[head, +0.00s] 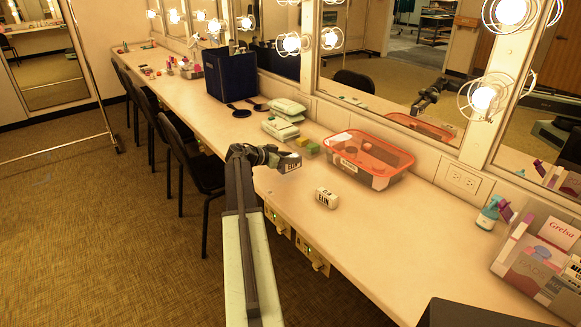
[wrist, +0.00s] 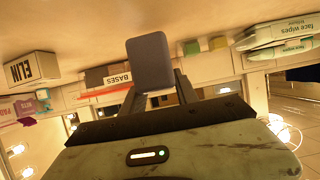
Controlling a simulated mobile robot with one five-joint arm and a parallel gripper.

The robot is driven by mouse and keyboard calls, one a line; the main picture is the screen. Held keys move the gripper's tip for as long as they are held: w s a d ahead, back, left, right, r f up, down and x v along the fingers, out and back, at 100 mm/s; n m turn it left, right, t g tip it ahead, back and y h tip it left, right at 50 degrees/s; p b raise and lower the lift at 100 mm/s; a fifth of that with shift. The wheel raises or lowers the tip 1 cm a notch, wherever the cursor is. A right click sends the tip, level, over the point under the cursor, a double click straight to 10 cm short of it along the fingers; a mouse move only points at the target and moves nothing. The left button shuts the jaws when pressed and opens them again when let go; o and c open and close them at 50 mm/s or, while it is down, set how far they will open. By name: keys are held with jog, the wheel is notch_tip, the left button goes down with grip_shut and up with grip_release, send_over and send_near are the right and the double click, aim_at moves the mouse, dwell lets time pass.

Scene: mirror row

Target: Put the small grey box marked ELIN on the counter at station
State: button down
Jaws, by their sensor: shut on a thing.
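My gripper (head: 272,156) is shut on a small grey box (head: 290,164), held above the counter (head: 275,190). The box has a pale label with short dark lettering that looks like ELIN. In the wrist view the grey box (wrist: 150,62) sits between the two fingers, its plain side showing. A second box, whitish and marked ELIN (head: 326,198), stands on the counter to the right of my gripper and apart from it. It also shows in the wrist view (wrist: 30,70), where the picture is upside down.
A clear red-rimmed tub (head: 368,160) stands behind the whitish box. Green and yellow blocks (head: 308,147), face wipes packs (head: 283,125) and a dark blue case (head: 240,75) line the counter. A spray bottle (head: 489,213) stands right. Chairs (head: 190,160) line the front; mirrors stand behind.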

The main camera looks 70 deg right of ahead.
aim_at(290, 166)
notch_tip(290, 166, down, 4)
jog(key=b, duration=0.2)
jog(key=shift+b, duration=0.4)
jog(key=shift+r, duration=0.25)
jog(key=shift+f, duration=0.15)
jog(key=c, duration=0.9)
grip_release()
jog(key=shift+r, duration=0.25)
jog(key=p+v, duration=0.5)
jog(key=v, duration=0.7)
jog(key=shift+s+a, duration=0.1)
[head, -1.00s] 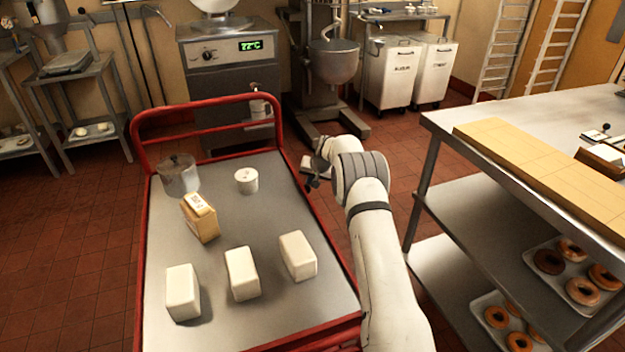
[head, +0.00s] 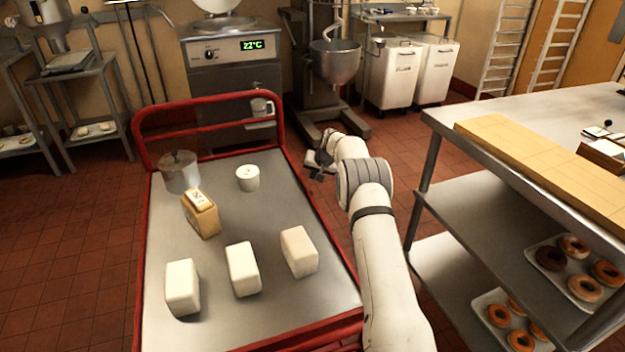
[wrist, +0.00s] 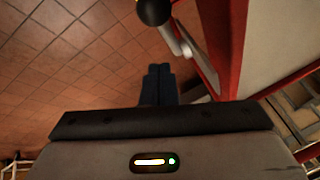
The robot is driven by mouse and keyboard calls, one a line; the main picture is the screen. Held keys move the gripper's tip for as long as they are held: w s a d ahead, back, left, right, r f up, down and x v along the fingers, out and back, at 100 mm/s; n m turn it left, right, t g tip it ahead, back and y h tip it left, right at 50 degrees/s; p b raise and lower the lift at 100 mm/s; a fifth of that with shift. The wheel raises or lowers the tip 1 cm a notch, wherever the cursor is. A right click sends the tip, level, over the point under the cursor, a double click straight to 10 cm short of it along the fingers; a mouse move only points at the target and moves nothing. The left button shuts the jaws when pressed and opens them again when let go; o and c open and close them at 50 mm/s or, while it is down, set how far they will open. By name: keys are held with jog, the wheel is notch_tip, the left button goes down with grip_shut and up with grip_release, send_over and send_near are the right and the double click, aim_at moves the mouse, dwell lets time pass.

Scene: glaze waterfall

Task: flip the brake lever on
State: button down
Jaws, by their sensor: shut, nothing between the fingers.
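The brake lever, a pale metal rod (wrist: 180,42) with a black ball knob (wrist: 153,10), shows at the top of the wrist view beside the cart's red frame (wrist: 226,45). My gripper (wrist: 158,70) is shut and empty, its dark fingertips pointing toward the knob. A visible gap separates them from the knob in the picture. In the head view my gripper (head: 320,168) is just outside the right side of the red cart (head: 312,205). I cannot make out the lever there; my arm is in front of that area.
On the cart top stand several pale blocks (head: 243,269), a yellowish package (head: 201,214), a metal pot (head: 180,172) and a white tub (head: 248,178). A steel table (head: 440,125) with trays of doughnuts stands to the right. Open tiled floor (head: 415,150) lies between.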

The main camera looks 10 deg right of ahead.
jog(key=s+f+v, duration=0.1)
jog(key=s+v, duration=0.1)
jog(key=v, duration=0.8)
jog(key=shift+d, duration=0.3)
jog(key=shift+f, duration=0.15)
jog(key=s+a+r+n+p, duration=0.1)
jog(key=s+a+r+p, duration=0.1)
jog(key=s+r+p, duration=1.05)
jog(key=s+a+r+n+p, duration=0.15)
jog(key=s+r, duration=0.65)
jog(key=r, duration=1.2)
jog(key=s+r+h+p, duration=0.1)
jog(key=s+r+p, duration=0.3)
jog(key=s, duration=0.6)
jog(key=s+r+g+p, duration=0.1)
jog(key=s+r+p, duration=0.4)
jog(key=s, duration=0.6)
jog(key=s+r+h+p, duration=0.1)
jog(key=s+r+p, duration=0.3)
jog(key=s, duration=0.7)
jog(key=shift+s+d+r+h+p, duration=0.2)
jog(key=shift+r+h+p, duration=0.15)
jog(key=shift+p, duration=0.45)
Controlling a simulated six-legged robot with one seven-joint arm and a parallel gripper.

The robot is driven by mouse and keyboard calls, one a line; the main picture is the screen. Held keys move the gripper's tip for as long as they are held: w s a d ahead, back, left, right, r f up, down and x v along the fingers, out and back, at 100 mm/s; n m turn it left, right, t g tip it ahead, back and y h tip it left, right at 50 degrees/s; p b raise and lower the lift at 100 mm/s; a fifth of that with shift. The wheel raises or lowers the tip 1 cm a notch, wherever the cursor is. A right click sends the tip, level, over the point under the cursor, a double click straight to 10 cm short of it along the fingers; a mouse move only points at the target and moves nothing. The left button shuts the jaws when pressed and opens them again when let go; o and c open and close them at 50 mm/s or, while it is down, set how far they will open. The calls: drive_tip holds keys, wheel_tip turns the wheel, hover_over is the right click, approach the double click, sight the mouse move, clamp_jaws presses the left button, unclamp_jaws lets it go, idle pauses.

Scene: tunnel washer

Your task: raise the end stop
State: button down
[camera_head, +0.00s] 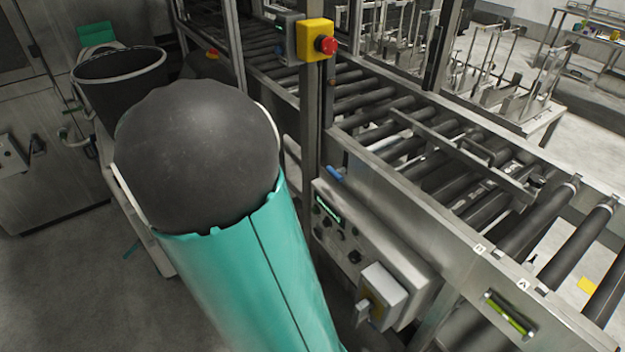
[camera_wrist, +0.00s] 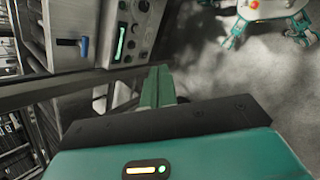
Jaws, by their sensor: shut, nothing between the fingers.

---

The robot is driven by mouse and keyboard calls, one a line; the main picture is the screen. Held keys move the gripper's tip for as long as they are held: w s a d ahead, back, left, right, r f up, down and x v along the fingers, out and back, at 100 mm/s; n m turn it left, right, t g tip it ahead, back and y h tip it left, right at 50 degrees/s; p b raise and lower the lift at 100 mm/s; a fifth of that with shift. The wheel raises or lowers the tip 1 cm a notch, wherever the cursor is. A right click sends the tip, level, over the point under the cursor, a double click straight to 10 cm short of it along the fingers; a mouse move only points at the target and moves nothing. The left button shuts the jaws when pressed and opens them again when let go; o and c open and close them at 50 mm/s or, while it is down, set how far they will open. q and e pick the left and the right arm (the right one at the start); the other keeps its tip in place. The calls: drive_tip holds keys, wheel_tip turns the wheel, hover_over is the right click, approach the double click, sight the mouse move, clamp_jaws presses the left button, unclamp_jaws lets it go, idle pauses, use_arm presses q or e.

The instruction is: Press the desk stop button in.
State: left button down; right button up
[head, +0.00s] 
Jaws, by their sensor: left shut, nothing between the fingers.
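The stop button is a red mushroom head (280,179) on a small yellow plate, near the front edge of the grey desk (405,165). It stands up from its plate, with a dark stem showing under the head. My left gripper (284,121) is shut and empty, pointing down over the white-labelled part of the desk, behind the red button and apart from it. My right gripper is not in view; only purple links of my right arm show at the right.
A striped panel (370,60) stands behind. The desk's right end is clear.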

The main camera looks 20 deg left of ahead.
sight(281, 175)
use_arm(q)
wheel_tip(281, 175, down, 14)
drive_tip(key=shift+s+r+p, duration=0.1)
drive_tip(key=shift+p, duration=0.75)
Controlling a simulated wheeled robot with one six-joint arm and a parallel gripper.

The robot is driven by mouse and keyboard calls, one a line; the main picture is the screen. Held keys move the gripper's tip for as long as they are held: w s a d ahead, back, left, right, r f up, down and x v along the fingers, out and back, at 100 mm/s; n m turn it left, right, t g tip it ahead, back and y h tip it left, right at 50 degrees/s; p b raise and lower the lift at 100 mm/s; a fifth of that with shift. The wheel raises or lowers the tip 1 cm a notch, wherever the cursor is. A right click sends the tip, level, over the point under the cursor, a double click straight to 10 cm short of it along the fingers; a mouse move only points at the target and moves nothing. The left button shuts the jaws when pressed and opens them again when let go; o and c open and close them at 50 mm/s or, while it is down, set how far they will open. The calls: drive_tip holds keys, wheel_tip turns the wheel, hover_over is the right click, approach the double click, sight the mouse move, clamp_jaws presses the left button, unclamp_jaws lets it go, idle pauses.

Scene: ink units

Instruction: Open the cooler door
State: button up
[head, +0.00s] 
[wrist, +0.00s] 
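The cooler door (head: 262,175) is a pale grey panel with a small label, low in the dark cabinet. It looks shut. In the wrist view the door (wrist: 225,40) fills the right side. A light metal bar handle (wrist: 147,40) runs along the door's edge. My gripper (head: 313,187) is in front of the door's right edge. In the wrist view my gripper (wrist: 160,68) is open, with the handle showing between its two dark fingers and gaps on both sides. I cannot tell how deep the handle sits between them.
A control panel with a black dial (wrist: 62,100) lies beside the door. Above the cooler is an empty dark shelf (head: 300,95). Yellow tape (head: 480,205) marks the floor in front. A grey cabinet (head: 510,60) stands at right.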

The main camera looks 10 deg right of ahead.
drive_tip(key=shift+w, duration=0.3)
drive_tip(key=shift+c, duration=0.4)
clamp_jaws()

* * *

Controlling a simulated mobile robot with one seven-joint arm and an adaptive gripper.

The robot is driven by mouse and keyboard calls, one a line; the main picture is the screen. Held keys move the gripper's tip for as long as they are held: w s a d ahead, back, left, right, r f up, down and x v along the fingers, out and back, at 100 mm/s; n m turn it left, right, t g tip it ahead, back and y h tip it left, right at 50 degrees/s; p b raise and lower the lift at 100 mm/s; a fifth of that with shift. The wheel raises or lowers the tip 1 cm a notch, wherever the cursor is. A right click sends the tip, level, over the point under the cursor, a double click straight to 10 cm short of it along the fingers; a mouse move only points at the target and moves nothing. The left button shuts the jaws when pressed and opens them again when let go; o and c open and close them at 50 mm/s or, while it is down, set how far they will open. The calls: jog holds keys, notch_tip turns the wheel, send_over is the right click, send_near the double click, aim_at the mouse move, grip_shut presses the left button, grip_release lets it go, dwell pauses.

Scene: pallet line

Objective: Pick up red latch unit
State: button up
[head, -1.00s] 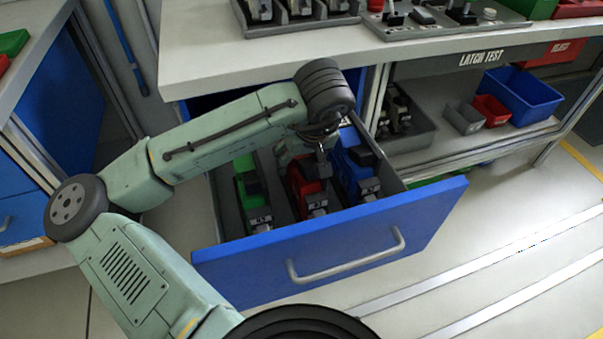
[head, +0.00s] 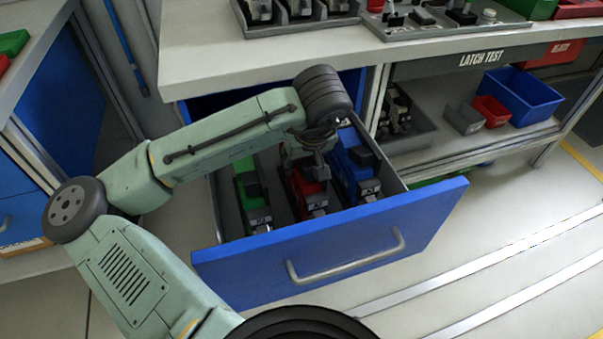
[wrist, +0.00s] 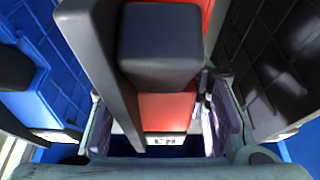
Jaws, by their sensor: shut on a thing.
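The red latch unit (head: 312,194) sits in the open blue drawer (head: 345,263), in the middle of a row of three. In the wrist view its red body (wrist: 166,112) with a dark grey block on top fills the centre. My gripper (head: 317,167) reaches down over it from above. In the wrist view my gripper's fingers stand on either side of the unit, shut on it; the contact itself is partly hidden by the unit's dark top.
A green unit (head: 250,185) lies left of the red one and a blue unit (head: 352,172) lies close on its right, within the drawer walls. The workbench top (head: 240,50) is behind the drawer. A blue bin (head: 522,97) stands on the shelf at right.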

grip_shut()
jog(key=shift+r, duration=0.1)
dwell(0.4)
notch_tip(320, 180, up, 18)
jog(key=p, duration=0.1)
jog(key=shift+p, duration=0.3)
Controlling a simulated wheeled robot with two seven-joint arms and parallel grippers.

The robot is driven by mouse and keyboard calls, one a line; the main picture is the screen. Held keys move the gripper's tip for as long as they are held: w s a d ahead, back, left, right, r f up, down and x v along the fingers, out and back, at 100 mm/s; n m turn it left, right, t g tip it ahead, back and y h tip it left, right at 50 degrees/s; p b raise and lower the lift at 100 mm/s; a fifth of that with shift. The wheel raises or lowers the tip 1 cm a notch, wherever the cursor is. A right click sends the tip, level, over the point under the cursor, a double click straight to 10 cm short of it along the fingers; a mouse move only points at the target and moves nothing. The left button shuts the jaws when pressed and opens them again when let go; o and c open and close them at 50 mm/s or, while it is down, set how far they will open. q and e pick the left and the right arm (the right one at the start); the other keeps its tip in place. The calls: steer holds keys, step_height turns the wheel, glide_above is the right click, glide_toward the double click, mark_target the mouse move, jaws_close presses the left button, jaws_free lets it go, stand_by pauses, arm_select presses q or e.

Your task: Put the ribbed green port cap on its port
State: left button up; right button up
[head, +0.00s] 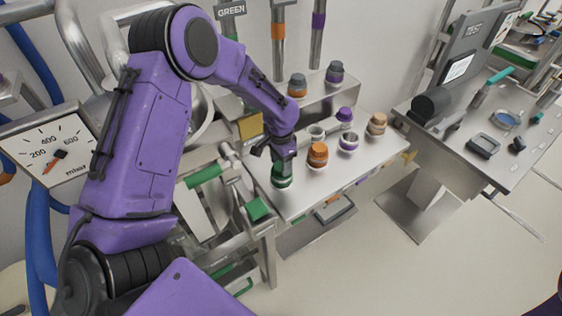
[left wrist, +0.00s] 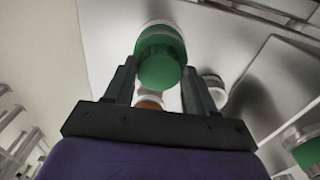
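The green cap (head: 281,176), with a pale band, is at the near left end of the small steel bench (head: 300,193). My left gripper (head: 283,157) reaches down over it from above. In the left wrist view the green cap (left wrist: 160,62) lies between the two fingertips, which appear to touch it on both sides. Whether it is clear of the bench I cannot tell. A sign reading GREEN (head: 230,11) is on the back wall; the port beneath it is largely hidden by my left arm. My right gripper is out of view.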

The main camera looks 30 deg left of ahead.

- _Your goal_
Will you return exactly the lines above from the one with "State: left button down; right button up" down to the one with "Controlling a simulated wheeled robot with one", counting both as part of the range?

- _Exercise solution_
State: left button down; right button up
[head, +0.00s] 
Jaws, by their sensor: left shut, nothing between the fingers.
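The stop button is a red mushroom head (280,179) on a small yellow plate, near the front edge of the grey desk (405,165). It stands up from its plate, with a dark stem showing under the head. My left gripper (284,121) is shut and empty, pointing down over the white-labelled part of the desk, behind the red button and apart from it. My right gripper is not in view; only purple links of my right arm show at the right.
A striped panel (370,60) stands behind. The desk's right end is clear.

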The main camera looks 20 deg left of ahead.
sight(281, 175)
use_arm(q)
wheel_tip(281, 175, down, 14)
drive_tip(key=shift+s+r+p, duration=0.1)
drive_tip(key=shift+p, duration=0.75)
Controlling a simulated wheeled robot with one six-joint arm and a parallel gripper.

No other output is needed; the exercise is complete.